>> BEGIN
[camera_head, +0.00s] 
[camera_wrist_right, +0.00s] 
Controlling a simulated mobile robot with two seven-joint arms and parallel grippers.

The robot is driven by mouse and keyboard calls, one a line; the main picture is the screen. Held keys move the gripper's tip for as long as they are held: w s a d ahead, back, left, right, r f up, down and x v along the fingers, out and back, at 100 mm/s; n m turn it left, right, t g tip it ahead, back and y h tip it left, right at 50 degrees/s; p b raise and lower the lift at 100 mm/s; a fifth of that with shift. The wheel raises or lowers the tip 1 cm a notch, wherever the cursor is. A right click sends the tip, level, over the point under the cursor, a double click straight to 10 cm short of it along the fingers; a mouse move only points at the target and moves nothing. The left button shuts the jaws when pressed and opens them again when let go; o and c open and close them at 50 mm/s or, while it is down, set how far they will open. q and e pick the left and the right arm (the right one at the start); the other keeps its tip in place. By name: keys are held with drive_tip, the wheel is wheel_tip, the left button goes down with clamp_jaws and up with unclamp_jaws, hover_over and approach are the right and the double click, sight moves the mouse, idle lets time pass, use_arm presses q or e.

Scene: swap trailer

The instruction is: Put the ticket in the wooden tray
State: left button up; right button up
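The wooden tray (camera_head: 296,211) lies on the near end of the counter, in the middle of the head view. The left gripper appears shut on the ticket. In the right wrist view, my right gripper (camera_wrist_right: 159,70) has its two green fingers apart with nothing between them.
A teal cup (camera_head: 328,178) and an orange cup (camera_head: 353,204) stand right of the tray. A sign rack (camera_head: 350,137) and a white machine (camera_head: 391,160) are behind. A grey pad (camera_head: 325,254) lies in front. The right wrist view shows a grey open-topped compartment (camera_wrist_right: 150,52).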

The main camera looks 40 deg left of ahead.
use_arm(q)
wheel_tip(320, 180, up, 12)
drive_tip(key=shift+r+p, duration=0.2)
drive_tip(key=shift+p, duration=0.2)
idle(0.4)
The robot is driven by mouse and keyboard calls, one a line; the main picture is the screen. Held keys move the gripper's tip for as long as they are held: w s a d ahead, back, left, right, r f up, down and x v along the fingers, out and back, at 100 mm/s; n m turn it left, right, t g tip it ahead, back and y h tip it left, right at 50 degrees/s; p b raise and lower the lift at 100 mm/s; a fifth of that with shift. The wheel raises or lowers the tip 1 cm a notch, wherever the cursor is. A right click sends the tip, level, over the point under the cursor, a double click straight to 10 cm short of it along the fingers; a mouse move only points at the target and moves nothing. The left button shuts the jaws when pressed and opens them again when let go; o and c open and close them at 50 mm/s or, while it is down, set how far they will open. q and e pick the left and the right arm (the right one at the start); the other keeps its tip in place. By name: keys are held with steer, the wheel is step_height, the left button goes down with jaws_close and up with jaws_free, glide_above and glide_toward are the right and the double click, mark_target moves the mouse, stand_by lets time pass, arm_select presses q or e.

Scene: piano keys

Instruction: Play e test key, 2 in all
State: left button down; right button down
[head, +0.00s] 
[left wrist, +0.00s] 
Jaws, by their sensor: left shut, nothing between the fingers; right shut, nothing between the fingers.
>> END
- THE EXERCISE
Report only how many lines in the listing contain the string "Scene".

- ANSWER TO THIS EXERCISE
2